EX-24 2 attachment1.htm EX-24 DOCUMENT
POWER OF ATTORNEY


      KNOW ALL BY THESE PRESENTS, that the undersigned hereby constitutes and
appoints each of Katherine H. Ramundo and Rachel V. Friedenberg as the
undersigned's true and lawful attorneys-in-fact effective March 15, 2021 to:

      (1) Execute for and on behalf of the undersigned, in the undersigned's
capacity as a reporting person of Aptiv PLC (the "Company") pursuant to Section
16 of the Securities Exchange Act of 1934, as amended (the "Exchange Act"), and
the rules thereunder, Forms 3, 4 and 5 in accordance with Section 16(a) of the
Exchange Act;

      (2) Do and perform any and all acts for and on behalf of the undersigned
which may be necessary or desirable to complete and execute any such Form 3, 4
or 5, complete and execute any amendment or amendments thereto and timely file
such form with the United States Securities and Exchange Commission and the
applicable stock exchange or similar authority; and

      (3) Take any other action of any type whatsoever in connection with the
foregoing which, in the opinion of either of such attorneys-in-fact, may be of
benefit to, in the best interest of, or legally required by, the undersigned, it
being understood that the documents executed by either of such attorneys-in-fact
on behalf of the undersigned pursuant to this Power of Attorney shall be in such
form and shall contain such terms and conditions as either of such
attorneys-in-fact may approve in his discretion.

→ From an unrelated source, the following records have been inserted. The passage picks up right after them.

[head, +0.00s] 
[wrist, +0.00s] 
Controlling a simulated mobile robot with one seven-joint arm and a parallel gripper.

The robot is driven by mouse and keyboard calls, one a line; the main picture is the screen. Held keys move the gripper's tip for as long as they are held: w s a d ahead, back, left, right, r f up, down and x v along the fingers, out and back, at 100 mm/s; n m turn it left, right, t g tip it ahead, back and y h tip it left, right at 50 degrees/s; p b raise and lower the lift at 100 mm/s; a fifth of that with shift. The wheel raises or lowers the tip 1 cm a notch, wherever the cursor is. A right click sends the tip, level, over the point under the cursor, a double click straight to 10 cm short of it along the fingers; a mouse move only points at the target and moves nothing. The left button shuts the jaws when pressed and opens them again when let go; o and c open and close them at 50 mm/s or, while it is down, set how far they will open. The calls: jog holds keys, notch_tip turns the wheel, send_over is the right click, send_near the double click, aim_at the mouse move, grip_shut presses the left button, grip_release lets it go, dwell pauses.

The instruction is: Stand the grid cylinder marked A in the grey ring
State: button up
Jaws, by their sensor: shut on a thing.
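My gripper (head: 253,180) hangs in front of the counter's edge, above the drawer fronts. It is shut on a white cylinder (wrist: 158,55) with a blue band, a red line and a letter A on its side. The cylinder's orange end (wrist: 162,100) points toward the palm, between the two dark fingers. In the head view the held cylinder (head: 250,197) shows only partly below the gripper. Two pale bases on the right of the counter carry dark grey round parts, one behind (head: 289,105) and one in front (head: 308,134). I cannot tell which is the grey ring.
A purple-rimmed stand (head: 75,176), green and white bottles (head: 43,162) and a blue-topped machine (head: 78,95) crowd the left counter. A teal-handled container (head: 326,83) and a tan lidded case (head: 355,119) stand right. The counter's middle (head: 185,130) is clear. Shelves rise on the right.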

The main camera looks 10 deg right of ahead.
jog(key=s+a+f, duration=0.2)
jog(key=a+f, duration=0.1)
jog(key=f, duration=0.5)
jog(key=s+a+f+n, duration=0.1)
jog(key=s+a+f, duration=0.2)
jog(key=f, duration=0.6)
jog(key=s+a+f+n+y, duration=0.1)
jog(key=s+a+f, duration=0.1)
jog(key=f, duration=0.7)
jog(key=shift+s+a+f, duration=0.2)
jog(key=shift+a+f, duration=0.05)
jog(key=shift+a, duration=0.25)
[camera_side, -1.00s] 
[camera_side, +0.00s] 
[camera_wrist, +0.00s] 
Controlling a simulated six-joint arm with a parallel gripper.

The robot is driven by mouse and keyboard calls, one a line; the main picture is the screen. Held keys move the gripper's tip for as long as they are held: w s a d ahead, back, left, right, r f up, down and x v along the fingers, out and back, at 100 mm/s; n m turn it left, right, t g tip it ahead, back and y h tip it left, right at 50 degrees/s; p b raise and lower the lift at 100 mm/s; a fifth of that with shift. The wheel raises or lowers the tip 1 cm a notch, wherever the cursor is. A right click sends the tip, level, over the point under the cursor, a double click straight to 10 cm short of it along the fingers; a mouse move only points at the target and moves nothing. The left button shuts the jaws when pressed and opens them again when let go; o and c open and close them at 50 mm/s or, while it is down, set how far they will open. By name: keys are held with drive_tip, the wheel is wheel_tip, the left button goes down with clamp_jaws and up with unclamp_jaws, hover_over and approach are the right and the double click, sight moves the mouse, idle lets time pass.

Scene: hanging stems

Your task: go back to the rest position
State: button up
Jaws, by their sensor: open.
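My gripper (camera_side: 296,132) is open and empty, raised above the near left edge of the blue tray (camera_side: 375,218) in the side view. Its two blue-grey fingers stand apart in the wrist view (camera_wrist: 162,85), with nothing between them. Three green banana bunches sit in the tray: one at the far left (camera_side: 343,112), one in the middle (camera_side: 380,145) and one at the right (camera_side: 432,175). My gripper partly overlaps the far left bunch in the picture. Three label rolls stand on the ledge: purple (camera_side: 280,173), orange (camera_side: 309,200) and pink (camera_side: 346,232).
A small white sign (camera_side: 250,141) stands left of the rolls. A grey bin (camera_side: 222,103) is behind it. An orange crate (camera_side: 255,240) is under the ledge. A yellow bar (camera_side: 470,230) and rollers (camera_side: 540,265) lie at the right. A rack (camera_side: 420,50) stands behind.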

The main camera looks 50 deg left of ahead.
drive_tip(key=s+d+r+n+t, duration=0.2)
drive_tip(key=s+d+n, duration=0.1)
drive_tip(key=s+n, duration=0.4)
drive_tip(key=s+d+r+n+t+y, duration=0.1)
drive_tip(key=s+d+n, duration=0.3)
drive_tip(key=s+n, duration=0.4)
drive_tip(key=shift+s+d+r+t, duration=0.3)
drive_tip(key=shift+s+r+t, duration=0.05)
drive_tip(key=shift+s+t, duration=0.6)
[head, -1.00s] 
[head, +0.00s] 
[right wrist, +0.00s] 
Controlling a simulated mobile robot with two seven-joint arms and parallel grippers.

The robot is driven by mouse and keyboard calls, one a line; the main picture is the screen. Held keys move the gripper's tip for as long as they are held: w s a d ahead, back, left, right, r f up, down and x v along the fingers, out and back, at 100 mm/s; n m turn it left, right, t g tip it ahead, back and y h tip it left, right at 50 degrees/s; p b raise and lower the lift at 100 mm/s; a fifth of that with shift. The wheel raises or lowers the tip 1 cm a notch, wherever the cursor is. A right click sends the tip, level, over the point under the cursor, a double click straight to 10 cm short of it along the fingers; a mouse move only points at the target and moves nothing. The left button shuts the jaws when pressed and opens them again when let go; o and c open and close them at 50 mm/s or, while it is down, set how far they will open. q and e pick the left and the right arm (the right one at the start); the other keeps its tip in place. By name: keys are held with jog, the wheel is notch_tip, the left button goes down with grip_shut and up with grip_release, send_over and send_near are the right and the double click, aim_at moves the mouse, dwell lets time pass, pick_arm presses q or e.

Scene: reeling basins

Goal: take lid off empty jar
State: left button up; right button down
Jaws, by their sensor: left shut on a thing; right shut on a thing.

      The undersigned hereby grants to each such attorney-in-fact full power and
authority to act separately and to do and perform any and every act and thing
whatsoever requisite, necessary, or proper to be done in the exercise of any of
the rights and powers herein granted, as fully to all intents and purposes as
the undersigned might or could do if personally present, with full power of
substitution or revocation, hereby ratifying and confirming all that either of
such attorneys-in-fact, or the substitute or substitutes of either of such
attorneys-in-fact, shall lawfully do or cause to be done by virtue of this Power
of Attorney and the rights and powers herein granted.  The undersigned
acknowledges that the foregoing attorneys-in-fact, in serving in such capacity
at the request of the undersigned, are not assuming, nor is the Company
assuming, any of the undersigned's responsibilities to comply with Section 16 of
the Exchange Act.

      This Power of Attorney supersedes any power of attorney previously
executed by the undersigned regarding the purposes outlined above ("Prior Powers
of Attorney") and the authority of the attorney-in-fact named in any Prior
Powers of Attorney is hereby revoked.

      This Power of Attorney shall remain in full force and effect until the
undersigned is no longer required to file Forms 3, 4 and 5 with respect to the
undersigned's holdings of and transactions in securities issued by the Company,
unless earlier revoked by the undersigned in a signed writing delivered to the
foregoing attorneys-in-fact.

     IN WITNESS WHEREOF, the undersigned has caused this Power of Attorney to be
executed as of this 15th day of March, 2021.